I met Betancourt in the summer of 1997, during one of half a dozen trips that I made to Colombia while working as Newsweek’s South America bureau chief. The daughter of a Colombian diplomat posted to UNESCO in Paris and his wife, a former beauty queen turned senator, Betancourt, then thirty-five, was ambitiously pursuing her own political career. Elected a member of Colombia’s Chamber of Representatives in 1994, she had launched the Oxygen Green Party and was contemplating a run for president. When we had lunch in central Bogotá, Betancourt talked to me bluntly about the “disastrous” administration of the then President Ernesto Samper, a once-popular reformer who had admitted to accepting money from the Cali drug cartel for his electoral campaign. Colombia, she told me, was unraveling: much of the countryside was in the hands of the FARC or its enemies, the autodefensas—right-wing paramilitary groups that had formed an alliance with the army and were killing guerrillas and suspected sympathizers with impunity while collecting drug money.
We spent two hours together that afternoon; Betancourt could be convincing as well as flirtatious. On a trip to the northern province of Antioquia the next day, I saw much that confirmed her descriptions of a country in the grip of an escalating civil war. In a guarded camp deep in the sierra, Carlos Castaño, the country’s most powerful paramilitary leader, told me that the autodefensas and the FARC were locked in “a battle to the death.”
Samper was succeeded as president by Andrés Pastrana, who favored a soft approach to dealing with the FARC—which then numbered about 20,000 guerrillas. In November 1998, Pastrana created the despeje, an 18,000-square-mile safe haven for the guerrillas in the jungles east of Florencia, in Caqueta province. Pastrana’s granting of a Switzerland-sized concession was meant as an inducement to the FARC to participate in peace talks. Instead, the rebel group used the demilitarized zone to train its soldiers, grow coca leaf, operate drug laboratories, improve its logistics and intelligence, and create a gulag for some of the hundreds of policemen and soldiers it had seized as prisoners of war.
The FARC also initiated a new strategy, attributed to Julio Suárez Rojas, aka Mono Jojoy, one of the group’s most brutal military commanders: seizing Colombian politicians. These “high-value hostages” could presumably be traded for FARC rebels being held in Colombian jails. In February 2002, the FARC hijacked an airliner in southern Colombia and took the region’s most powerful senator as a hostage. At that point, Pastrana broke off peace talks and sent the army back into the despeje to seize control.
Betancourt’s journey into captivity, she writes, began on February 23, 2002, when she embarked on a fact-finding mission into the despeje. She was concerned about the plight of civilians who might be targeted either by withdrawing rebels or advancing government troops. Betancourt’s trip has often been criticized as a reckless publicity stunt.

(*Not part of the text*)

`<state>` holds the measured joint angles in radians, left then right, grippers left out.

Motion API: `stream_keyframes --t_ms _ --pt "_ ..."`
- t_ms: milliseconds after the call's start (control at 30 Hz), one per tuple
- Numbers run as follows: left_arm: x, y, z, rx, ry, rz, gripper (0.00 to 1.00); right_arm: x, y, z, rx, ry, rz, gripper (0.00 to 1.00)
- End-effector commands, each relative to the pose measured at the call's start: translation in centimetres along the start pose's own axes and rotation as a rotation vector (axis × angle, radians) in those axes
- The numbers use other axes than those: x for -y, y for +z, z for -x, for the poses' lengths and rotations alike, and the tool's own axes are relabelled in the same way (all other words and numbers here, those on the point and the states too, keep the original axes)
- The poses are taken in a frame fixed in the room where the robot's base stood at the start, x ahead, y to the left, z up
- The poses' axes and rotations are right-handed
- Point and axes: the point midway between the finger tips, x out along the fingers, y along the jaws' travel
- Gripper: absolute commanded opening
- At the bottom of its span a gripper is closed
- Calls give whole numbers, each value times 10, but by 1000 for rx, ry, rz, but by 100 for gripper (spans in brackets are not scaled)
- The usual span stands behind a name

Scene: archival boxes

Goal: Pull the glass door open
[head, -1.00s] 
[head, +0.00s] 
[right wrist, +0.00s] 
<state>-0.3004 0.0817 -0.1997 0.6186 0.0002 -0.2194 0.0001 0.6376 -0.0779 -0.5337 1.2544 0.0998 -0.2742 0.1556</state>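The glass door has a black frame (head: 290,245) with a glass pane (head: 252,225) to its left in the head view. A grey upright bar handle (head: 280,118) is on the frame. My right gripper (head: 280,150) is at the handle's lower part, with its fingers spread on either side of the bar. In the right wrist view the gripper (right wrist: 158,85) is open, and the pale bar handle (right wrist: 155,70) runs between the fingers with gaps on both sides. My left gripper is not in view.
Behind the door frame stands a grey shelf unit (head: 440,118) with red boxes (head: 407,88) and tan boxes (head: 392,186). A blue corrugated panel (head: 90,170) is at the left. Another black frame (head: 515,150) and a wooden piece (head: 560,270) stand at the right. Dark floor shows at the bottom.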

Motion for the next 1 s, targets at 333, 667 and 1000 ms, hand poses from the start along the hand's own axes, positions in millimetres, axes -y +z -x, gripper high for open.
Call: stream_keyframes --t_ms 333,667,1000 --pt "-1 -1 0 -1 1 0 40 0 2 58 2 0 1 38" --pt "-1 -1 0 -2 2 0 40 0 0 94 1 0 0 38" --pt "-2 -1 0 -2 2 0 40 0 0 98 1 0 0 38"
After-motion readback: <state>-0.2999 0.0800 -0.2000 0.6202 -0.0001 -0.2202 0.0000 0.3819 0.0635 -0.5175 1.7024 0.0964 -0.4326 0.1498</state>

In her telling, however, she was sabotaged at the last minute by the Colombian army, which had promised to take her by helicopter to the zone, then canceled the trip. (Betancourt suspects that Pastrana, who wasn’t eager to accommodate her, intervened. “I had supported him during his campaign on the condition that he implement major reforms against political corruption,” she writes. “But he’d broken his word, and I had crossed over to the opposition. He turned against my team.”)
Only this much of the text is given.